Taking all these circumstances into consideration, it can be said that the assessment that Appellee's Act 1 and Appellee's Act 2 by nature had caused extensive damage to the Appellant Company is based on a certain degree of reasonable grounds, and the board of directors' decision to reduce the amount of retirement allowance for the appellee by regarding the appellee as having "caused considerable damage while in office" as referred to in the Provision on Reduction, irrespective of whether Appellee's Act 3 caused damage to the Appellant Company, and to determine the amount of retirement allowance for the appellee to be 57 million yen, cannot be considered to be unreasonable in light of the purpose of the delegation by the shareholders meeting.
For the reasons stated above, the Board of Directors' Resolution cannot be regarded as going beyond the bounds of its discretionary power or constituting an abuse of such power.

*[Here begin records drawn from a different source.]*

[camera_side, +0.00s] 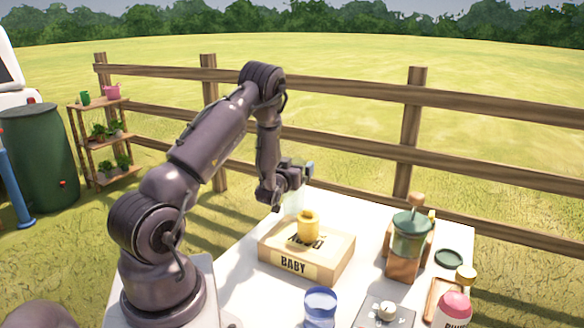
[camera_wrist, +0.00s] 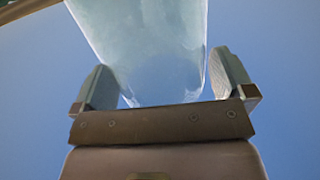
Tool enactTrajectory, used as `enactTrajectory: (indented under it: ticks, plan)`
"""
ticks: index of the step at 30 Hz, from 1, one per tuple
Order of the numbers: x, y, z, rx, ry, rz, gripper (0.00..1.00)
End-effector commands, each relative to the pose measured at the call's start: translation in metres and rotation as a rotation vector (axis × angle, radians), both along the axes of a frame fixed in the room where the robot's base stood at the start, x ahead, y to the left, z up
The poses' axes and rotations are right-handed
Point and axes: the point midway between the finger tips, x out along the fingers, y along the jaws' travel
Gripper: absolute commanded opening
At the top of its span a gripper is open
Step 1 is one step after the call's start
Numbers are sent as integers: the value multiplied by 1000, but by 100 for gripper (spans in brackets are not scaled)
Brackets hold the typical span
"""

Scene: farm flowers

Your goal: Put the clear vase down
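The clear vase (camera_wrist: 145,45) is pale and see-through. In the side view my gripper (camera_side: 293,178) is above the back left of the white table, behind the wooden box. The vase shows faintly there (camera_side: 293,201), roughly upright. Its lower end is hard to make out, and I cannot tell whether it touches the table.
A wooden BABY box (camera_side: 330,262) with a yellow vase (camera_side: 308,228) on top is close in front. A green-topped grinder (camera_side: 408,240), blue glass (camera_side: 320,305), small scale (camera_side: 386,314) and pink bottle (camera_side: 453,308) stand right and front. The white table (camera_side: 365,215) is bare behind the box.

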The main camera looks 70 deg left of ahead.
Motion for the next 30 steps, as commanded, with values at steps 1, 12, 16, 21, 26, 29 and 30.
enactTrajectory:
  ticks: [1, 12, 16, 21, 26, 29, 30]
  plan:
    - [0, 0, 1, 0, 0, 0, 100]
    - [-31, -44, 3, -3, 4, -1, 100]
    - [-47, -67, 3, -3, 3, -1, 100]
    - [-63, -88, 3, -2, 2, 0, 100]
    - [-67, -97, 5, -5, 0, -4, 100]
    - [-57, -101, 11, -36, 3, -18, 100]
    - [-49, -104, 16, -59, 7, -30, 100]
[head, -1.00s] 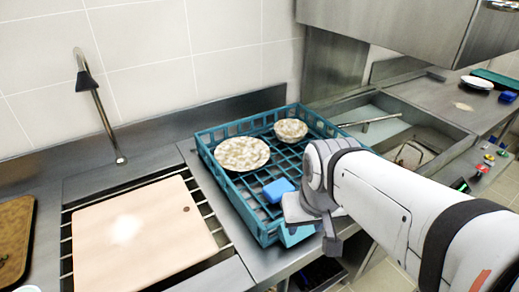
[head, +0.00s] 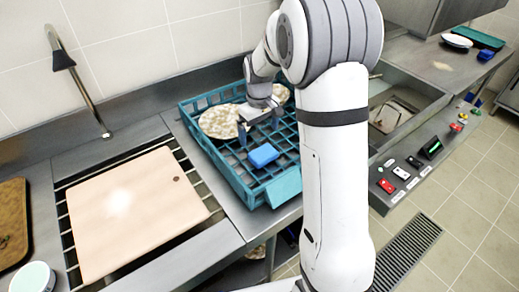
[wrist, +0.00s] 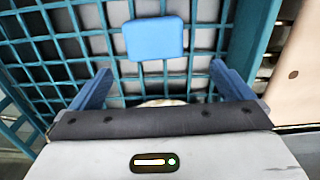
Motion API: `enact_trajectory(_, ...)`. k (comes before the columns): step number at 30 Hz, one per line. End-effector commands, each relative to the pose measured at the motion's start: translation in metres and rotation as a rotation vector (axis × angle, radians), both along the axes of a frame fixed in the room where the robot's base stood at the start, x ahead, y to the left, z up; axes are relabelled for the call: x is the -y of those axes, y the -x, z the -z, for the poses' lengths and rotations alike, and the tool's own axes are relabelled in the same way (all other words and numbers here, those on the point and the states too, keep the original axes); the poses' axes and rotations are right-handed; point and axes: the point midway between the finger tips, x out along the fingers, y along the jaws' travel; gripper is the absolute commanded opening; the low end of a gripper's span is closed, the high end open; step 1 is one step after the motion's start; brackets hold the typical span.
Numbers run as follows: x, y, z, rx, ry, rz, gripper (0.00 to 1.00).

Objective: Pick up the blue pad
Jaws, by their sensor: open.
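The blue pad (head: 263,155) is a small rounded block lying on the grid floor of the teal rack (head: 228,176), near its front side. In the wrist view the pad (wrist: 155,38) shows at the top, beyond my fingertips and roughly centred between them. My gripper (head: 258,128) is open and empty above the rack, just behind the pad in the head view. Both blue fingers show apart in the wrist view (wrist: 160,75), with neither touching the pad.
A speckled plate (head: 219,121) stands in the rack, with a second one (head: 281,94) partly hidden by my arm. A cutting board (head: 130,215) lies left of the rack. Another blue block (head: 486,55) and a teal tray (head: 474,38) are on the far right counter.

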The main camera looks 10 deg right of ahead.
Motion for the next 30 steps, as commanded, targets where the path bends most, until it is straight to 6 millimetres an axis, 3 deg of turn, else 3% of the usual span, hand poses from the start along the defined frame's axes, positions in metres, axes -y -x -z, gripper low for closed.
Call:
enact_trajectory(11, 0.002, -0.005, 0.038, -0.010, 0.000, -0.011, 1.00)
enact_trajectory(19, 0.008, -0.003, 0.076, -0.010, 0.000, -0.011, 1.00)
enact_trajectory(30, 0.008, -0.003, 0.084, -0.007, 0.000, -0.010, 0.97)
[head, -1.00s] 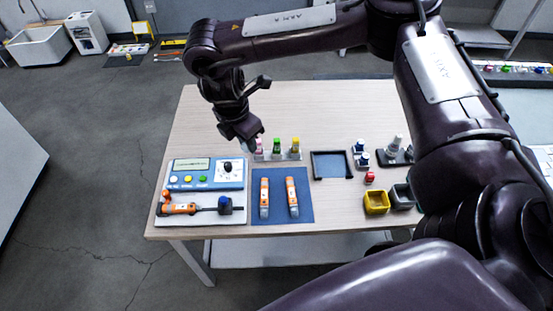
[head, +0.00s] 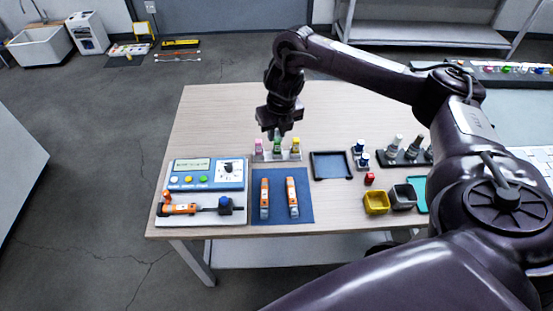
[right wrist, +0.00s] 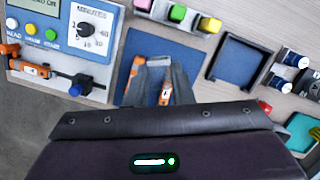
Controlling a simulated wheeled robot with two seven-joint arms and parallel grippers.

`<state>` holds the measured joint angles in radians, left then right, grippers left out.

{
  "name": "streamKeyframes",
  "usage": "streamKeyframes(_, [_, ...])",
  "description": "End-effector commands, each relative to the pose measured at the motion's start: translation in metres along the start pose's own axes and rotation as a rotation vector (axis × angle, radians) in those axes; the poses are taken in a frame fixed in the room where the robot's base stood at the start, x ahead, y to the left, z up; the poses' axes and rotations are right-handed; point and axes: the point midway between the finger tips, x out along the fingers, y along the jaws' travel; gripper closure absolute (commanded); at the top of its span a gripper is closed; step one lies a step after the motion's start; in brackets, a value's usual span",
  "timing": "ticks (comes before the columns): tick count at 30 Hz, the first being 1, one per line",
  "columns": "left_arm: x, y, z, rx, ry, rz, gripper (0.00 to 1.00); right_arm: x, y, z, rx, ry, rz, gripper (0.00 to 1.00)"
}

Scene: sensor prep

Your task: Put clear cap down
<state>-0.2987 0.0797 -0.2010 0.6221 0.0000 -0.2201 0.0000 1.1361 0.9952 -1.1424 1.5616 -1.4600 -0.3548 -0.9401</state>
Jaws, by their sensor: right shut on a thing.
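My right gripper (head: 277,131) is shut and points down just behind the green bottle of the small rack. It also shows in the right wrist view (right wrist: 157,62). It is closed on something small and pale between its fingertips, which I take to be the clear cap; its outline is mostly hidden. Two orange probes with pale ends, the left (head: 265,197) and the right (head: 292,196), lie side by side on a blue mat (head: 278,216). My left gripper is not in view.
A rack (head: 278,156) holds pink, green and yellow bottles. A meter (head: 205,174) and another orange probe (head: 180,209) sit at left. A black-rimmed tray (head: 331,166), yellow bin (head: 376,203) and grey bin (head: 402,197) are at right. The back of the table is clear.

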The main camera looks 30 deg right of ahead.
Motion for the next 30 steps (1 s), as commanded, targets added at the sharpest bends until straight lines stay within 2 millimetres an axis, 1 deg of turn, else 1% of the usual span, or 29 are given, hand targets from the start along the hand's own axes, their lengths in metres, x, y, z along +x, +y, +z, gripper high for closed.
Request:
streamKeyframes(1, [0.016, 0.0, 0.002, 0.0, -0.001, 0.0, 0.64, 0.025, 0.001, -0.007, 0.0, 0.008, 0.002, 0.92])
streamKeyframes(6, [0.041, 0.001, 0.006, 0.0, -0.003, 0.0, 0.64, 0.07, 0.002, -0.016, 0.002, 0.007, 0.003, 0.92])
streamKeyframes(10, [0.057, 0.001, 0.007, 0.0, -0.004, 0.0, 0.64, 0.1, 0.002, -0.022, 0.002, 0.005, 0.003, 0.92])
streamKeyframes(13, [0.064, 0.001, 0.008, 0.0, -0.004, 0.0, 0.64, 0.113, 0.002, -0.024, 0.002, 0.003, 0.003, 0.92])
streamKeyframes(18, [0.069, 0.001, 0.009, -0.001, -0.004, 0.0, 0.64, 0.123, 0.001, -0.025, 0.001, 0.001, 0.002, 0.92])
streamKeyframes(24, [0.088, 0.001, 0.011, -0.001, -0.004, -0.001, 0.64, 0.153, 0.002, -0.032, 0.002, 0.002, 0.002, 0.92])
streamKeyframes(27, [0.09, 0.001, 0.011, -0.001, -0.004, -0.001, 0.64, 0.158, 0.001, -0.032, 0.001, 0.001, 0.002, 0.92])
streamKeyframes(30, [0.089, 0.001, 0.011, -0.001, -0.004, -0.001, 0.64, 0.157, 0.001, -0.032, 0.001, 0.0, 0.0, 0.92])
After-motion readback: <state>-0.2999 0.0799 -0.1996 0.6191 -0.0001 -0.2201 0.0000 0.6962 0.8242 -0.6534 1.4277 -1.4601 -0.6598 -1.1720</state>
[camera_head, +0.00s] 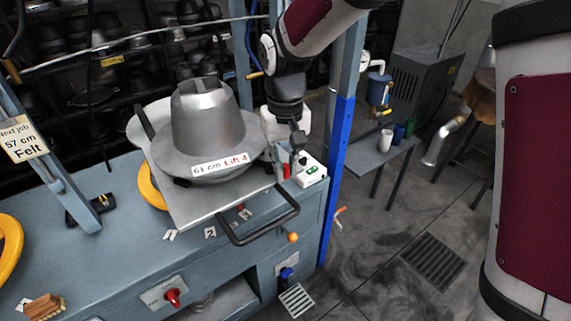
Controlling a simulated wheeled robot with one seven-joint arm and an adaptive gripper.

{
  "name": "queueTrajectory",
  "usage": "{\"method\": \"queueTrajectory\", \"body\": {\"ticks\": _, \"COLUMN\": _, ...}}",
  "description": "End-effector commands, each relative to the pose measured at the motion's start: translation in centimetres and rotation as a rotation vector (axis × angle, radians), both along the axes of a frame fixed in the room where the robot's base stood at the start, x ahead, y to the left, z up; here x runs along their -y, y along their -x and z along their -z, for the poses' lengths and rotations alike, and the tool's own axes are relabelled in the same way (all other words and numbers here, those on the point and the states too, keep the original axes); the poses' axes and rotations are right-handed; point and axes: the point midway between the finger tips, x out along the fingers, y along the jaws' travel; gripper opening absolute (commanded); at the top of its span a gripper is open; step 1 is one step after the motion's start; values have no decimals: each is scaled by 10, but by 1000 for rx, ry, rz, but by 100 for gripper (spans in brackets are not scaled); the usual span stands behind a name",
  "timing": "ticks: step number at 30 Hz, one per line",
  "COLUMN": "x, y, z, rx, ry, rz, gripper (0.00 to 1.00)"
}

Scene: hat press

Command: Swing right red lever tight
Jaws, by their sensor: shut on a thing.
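A grey metal hat mould (205,120) stands on a flat metal plate (205,205) with a dark front handle (265,225). Its label reads "61 cm" and "Lift 4". The right red lever (286,171) shows as a small upright red piece at the plate's right side. My gripper (298,158) reaches down from above at this lever, right of the mould. It is shut on what looks like the lever; the fingers are small and dark, and the contact is partly hidden.
A white box with a green mark (311,173) sits close right of my gripper. A blue post (338,165) rises just beyond it. Open floor lies at right.

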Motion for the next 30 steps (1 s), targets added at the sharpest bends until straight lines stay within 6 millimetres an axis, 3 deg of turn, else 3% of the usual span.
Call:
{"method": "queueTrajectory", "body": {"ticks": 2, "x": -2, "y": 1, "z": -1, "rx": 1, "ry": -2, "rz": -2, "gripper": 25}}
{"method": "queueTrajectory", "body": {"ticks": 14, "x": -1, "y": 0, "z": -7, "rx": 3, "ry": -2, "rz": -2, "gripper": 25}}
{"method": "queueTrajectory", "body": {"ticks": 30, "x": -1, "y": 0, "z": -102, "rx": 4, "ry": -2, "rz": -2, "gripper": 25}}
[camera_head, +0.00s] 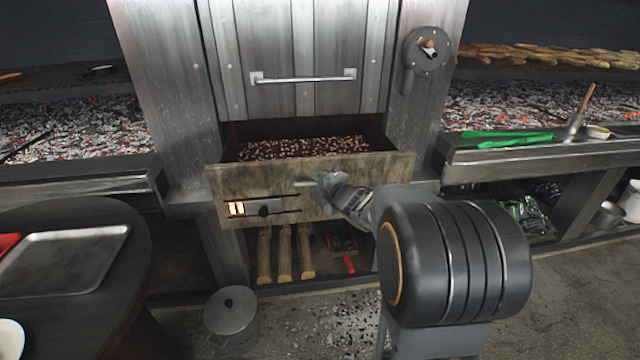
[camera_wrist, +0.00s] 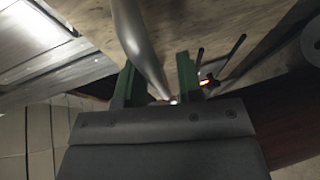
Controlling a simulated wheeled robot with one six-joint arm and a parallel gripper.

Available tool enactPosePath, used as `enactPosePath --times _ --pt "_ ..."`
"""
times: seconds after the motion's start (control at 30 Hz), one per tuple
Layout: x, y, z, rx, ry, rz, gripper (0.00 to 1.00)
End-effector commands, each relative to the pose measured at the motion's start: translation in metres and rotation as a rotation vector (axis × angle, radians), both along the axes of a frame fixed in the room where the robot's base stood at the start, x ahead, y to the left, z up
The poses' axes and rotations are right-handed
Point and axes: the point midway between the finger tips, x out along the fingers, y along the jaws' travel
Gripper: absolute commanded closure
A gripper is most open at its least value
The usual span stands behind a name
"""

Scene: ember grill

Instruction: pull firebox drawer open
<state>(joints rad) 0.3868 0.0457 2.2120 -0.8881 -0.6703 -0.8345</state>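The firebox drawer (camera_head: 225,180) stands pulled out from the metal grill body, with its worn front panel forward and a bed of small coals (camera_head: 300,147) showing inside. Its bar handle (camera_head: 304,184) is partly hidden by my gripper (camera_head: 325,181) in the head view. In the wrist view, the metal handle bar (camera_wrist: 143,45) runs diagonally between the green fingers of my gripper (camera_wrist: 157,75). The fingers are apart, with gaps visible beside the bar, so my gripper looks open around the handle.
A closed door with a horizontal bar (camera_head: 304,79) is above the drawer. Logs (camera_head: 284,255) lie on the shelf below. A lidded pot (camera_head: 231,318) stands on the floor, a round table (camera_head: 125,265) at left. Ember beds flank the grill.

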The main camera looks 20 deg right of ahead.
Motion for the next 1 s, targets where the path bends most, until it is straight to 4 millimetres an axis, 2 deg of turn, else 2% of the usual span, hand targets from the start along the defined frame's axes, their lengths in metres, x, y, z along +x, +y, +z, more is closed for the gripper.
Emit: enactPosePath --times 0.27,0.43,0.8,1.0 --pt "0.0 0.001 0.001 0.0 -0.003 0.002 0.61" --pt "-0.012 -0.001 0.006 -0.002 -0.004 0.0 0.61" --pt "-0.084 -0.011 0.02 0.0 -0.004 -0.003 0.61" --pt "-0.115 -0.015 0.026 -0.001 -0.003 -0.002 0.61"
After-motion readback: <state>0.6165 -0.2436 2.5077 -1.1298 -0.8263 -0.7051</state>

5. The determination by the court of prior instance that is contrary to the above contains a violation of law or regulation that has clearly influenced the judgment. The appeal counsel's arguments are well-grounded, and the judgment in prior instance should inevitably be quashed. According to the explanation given above, all of the appellee's claims against the appellants in this case are groundless. Therefore, the judgment in first instance should be revoked and all of those claims should be dismissed.
Therefore, the Court unanimously decides as set forth in the main text of the judgment.
- Presiding Judge
Justice MIYAMA Takuya
Justice YASUNAMI Ryosuke
Justice OKA Masaaki
Justice SAKAI Toru
Justice MIYAGAWA Mitsuko
(This translation is provisional and subject to revision.)